Lily      Not really

Me        You said you don't like it when they ask what's the matter?

Lily        Yes.  My emotions show too much on my face.  

Me        But all of us show our emotions on our faces

Lily        Yes, but my friends get emotional about things like homework or stuff at home and they talk
                to me because I don't get emotional about it.  I don't let my emotions out like they do.

Me(confused)        But you told the psychologist you didn't know when you were happy or sad so isn't
                it just that you don't have emotions like them?

Lily        No I do!
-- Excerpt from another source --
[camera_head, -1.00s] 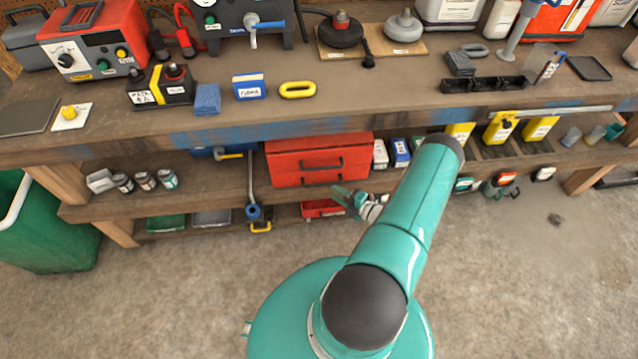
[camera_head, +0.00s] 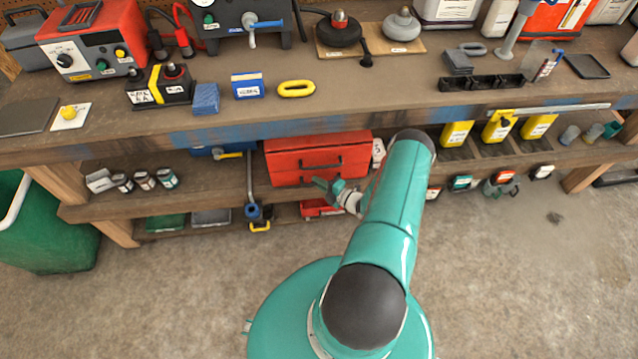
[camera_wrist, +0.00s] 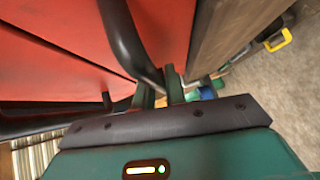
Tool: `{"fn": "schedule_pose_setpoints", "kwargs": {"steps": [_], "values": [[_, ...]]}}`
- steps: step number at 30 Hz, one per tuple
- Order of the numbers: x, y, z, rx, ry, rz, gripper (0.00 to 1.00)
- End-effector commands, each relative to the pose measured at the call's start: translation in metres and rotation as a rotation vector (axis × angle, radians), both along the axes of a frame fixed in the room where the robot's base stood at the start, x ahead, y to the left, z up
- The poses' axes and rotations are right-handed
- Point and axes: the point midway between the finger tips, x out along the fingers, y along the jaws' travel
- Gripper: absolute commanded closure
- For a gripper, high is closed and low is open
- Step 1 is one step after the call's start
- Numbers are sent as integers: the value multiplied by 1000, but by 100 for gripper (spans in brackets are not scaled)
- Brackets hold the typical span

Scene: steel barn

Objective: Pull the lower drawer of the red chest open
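The red chest (camera_head: 290,158) stands on the shelf under the bench, with two drawers and dark handles. Its lower drawer (camera_head: 283,179) looks shut. My gripper (camera_head: 325,187) is in front of the lower drawer and partly hides its handle. In the wrist view the lower drawer (camera_wrist: 165,28) fills the top, beside the shelf edge. Its black handle (camera_wrist: 125,38) runs down to my gripper (camera_wrist: 161,90). The fingers are apart, with the handle's bend at or between their tips; I cannot tell if they touch it. The upper drawer's handle (camera_wrist: 50,125) shows at lower left.
The wooden shelf edge (camera_wrist: 222,40) runs close beside the fingers. A blue valve-like tool (camera_head: 252,210) hangs left of the chest. A white box (camera_head: 378,152) stands at its right. A red item (camera_head: 318,208) lies on the level below. The concrete floor in front is clear.

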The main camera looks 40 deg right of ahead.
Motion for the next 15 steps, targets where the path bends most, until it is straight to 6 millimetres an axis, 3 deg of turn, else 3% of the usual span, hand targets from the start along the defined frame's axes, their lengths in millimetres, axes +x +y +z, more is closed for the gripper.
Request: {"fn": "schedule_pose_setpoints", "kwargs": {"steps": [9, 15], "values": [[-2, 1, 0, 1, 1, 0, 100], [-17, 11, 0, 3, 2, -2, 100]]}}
But the things that are bothering me are all the little annoying things that are
                meaningless to them, all the sensory things like the water that ran down my sleeve when 
                I cycled to school, or the fact the toilets were too dirty for me to use or my lace is undone 
                and now it's wet and flapping against my leg...my head is like a computer with 100 tabs   
                open and there isn't one which seems more important than another, It's easiest if I don't think
                about any of them so I don't know what to say when they ask, "What's the matter?"

Me           Because you think they will just think it is trivial?
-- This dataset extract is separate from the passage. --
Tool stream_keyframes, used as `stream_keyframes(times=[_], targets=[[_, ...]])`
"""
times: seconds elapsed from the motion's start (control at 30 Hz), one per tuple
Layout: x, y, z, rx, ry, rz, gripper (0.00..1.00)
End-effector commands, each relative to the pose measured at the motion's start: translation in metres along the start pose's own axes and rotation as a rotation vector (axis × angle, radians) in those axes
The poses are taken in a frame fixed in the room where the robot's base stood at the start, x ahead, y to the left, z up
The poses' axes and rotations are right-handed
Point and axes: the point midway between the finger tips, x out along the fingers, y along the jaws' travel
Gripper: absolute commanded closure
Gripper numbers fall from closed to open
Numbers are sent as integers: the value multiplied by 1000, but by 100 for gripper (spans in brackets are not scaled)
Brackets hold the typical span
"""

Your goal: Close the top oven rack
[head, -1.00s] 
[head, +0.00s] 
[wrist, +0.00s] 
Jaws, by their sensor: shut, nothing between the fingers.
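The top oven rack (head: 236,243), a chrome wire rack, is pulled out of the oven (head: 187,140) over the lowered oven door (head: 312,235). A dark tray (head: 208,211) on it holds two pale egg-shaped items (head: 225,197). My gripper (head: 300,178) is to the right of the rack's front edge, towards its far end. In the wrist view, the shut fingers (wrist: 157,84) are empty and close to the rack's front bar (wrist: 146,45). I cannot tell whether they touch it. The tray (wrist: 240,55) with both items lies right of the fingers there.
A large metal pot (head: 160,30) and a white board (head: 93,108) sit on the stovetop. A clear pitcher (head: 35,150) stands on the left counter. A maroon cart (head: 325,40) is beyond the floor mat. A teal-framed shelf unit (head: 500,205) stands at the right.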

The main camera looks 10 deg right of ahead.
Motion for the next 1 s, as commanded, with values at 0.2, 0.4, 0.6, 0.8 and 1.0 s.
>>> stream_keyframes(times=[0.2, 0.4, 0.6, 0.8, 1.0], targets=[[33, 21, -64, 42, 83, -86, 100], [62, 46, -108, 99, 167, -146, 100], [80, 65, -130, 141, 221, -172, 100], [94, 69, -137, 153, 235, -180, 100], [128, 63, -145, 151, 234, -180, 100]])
Lily           No, because I don't want to give it more power by talking about it, then it will take over and 
                I'll lose control.

Lily took some time describing the way she could hear thoughts like someone just by her ear was saying them over and over, loudly.  She does not feel they are useful thoughts and mostly seems to feel they will get in the way of her doing what she needs to do.  I am guessing this is what is meant by 'intrusive thoughts' .  She went on...

Lily            That is why I started saying to people, "It's my brother" or just "Lucas".  Then they would 
                   just get it and leave me alone.

Me               So wait a minute, so saying "Lucas" was like your most useful mask, and now he's moved 
                    out you can't say that anymore

Lily            Exactly, everyone expects me to be better and I'm not

Me              No your are not but Lily, I think this is really useful to know, because everyone thinks 
                    that Lucas was the cause of your problems but actually, his existence in some way 
                    was helping you.

I can't describe how mind blowing this is for me.  At the worst moments Lucas targeted Lily specifically, not just with taunts and jibes, he told friends and teachers he would kill her.  He stopped her from breathing in two of his assaults and she had a prolonged seizure when they were left alone together one afternoon.  Yet in the bizarre and maladjusted symbiotic relationship that they have, she made use of him.  I suppose one might question whether she would have had so many or such overwhelming thoughts if he hadn't terrorized her and presumably she would have come up with a different masking strategy.  Still, this observation has given both of us an insight into the impact of Lucas' absence on Lily and a definite thing to address which is, what can she say when people as "What's the matter?"